A partire dall’avvocato Guido Scorza , latore delle istanze di ANSO – Associazione Nazionale della Stampa Online, Federazione Media Digitali Indipendenti, Open Media Coalition, e dall’avvocato Fulvio Sarzana , rappresentante di Altroconsumo , i ricorrenti contro il Regolamento AGCOM leggono nella decisione della Corte Costituzionale uno stralcio su cui fa leva la loro fiducia. “Occorre preliminarmente osservare che le disposizioni censurate non attribuiscono espressamente ad Agcom un potere regolamentare in materia di tutela del diritto d’autore sulle reti di comunicazione elettronica”, riferisce la Corte Costituzionale: è questo passaggio, spiega l’ avvocato Scorza a Punto Informatico , a “mettere nero su bianco che l’AGCOM ha agito senza che la legge le attribuisse i necessari poteri il che, tradotto in parole più semplici, significa che il Regolamento – in attesa che un Giudice amministrativo lo dichiari come tale – è, almeno, in odor di illegittimità”. L’ avvocato Sarzana confida nel futuro: “si aprono scenari importanti davanti la giustizia (non solo) amministrativa” prospetta a Punto Informatico , rilevando che “la Corte afferma esplicitamente che l’Agcom non è dotata del potere regolamentare sul diritto d’autore, e questo comporta in maniera evidente come la stessa Agcom non potesse emettere un regolamento come quelli che ha emanato”.

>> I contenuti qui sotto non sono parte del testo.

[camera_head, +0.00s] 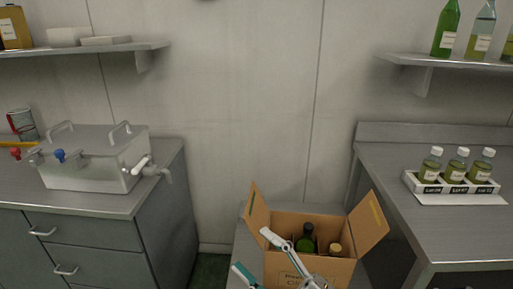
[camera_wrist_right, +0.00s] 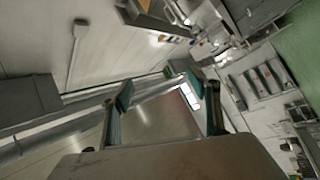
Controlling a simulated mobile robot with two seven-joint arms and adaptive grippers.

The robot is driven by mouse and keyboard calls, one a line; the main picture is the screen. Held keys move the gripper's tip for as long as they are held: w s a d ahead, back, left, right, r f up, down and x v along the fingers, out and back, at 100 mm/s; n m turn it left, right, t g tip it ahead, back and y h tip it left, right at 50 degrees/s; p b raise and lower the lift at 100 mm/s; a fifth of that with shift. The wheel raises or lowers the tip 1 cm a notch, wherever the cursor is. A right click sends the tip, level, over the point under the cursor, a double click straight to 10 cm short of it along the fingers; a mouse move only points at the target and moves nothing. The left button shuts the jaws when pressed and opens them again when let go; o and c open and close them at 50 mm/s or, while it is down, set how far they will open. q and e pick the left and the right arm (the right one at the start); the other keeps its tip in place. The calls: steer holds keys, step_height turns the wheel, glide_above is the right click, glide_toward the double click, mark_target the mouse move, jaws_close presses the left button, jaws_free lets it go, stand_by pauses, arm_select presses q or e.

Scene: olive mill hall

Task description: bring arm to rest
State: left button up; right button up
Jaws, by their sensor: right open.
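My right gripper (camera_head: 251,253) shows at the bottom of the head view, with its two pale fingers with teal pads spread apart. It is in front of the near left part of an open cardboard box (camera_head: 322,266) in the picture. Nothing shows between the fingers. In the right wrist view the same gripper (camera_wrist_right: 160,92) has its fingers wide apart and empty, with the hall tilted behind them. My left gripper is not in view.
The box holds a dark green bottle (camera_head: 306,241) and a bottle with a tan top (camera_head: 335,249). A steel tank with taps (camera_head: 95,160) stands on the left counter (camera_head: 95,204). Three small bottles stand in a white rack (camera_head: 455,188) on the right bench (camera_head: 440,235).

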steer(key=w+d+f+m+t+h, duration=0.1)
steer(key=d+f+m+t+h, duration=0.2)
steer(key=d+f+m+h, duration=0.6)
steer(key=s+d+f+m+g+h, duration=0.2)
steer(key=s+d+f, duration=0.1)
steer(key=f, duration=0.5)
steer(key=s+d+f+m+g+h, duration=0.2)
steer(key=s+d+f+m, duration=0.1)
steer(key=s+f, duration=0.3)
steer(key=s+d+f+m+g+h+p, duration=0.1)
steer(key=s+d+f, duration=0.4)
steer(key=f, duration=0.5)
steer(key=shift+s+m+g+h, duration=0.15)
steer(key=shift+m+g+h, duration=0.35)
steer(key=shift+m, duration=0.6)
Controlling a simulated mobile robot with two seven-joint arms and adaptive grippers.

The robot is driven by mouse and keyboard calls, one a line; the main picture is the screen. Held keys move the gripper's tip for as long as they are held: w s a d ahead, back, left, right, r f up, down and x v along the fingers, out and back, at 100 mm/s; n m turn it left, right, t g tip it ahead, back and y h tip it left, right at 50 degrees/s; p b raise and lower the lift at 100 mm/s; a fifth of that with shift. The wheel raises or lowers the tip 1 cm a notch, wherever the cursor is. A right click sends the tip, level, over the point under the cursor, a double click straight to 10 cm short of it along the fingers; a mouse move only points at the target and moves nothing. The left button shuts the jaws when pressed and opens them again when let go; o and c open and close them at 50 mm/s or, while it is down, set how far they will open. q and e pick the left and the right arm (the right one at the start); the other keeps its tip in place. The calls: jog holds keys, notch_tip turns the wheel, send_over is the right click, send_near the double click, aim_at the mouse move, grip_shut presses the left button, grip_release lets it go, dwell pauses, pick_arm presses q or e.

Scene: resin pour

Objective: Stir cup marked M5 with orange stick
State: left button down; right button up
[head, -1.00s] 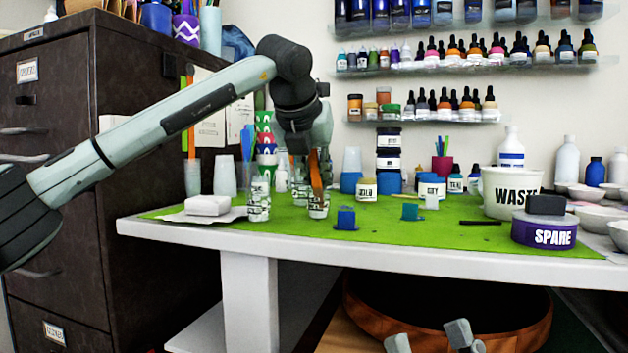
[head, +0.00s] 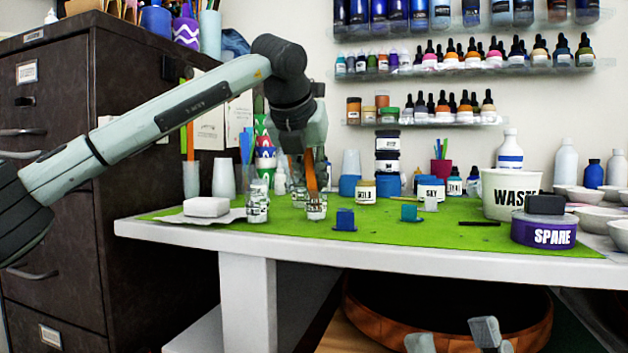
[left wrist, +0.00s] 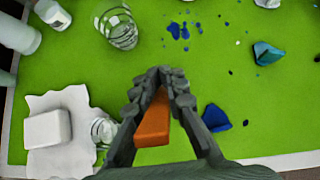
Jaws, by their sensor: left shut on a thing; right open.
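My left gripper (head: 308,150) is shut on the orange stick (head: 312,178), which points down, nearly upright, at a clear cup (head: 316,210) on the mat. I cannot tell how deep its lower end sits. In the left wrist view the orange stick (left wrist: 152,122) is between the fingers, and no cup shows beneath it. A second clear cup (head: 257,211) stands to the left; it shows partly hidden by the gripper in the left wrist view (left wrist: 102,130). The cup markings are too small to read. My right gripper (head: 454,338) is open and empty at the bottom edge.
A white block (head: 206,207) lies on paper at the left. A blue piece (head: 345,219) and a teal piece (head: 409,212) lie to the right. The green mat (head: 400,238) is clear in front.

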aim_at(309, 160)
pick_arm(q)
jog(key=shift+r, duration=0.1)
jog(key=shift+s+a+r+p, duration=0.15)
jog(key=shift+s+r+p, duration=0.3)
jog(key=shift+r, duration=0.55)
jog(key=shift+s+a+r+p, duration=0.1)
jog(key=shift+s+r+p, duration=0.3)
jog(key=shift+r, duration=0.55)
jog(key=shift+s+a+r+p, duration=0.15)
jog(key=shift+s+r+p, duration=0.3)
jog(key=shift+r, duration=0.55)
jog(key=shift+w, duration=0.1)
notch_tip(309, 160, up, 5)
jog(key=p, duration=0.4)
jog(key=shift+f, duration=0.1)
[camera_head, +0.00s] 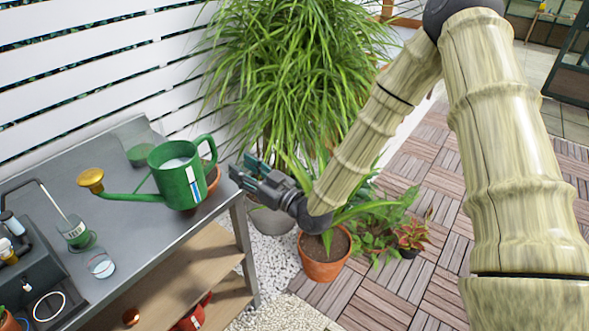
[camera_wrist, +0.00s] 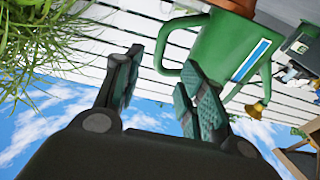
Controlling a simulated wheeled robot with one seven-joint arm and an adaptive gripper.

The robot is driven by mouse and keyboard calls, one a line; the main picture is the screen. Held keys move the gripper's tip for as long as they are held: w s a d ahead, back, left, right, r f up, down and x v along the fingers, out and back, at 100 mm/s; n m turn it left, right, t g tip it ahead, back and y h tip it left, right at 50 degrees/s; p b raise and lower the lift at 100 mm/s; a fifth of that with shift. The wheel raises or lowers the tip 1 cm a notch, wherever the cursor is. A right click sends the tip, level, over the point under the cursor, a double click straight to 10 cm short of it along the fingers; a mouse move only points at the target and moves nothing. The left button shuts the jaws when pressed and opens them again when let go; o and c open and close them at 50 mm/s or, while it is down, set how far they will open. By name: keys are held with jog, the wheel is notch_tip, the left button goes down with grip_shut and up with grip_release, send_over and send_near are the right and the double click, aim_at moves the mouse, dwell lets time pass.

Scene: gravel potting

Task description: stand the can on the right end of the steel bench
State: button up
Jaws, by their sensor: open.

Guardano altresì al futuro i rappresentanti dei detentori dei diritti, con in prima linea Confindustria Cultura a interpretare però la sentenza con un orientamento di fronte totalmente opposto, a dimostrazione della “piena legittimità e costituzionalità del provvedimento dell’Autorità, che esce rafforzato da questi due giudizi, amministrativo e costituzionale”. “Abbiamo sempre avuto fiducia nella compatibilità delle norme italiane alla base del regolamento e questa decisione conferma anche che i ricorsi erano infondati – ha dichiarato a Punto Informatico Enzo Mazza, CEO di FIMI – Ora si proceda senza indugio a perfezionare gli aspetti operativi del regolamento per renderlo ancora più efficace”: nello specifico, “la necessità più urgente è l’applicazione dei blocchi a livello IP e DNS come già avviene sul piano penale, poi si tratta di valutare le altre possibili estensioni del regolamento ad ulteriori intermediari, penso ad esempio, ai motori di ricerca”.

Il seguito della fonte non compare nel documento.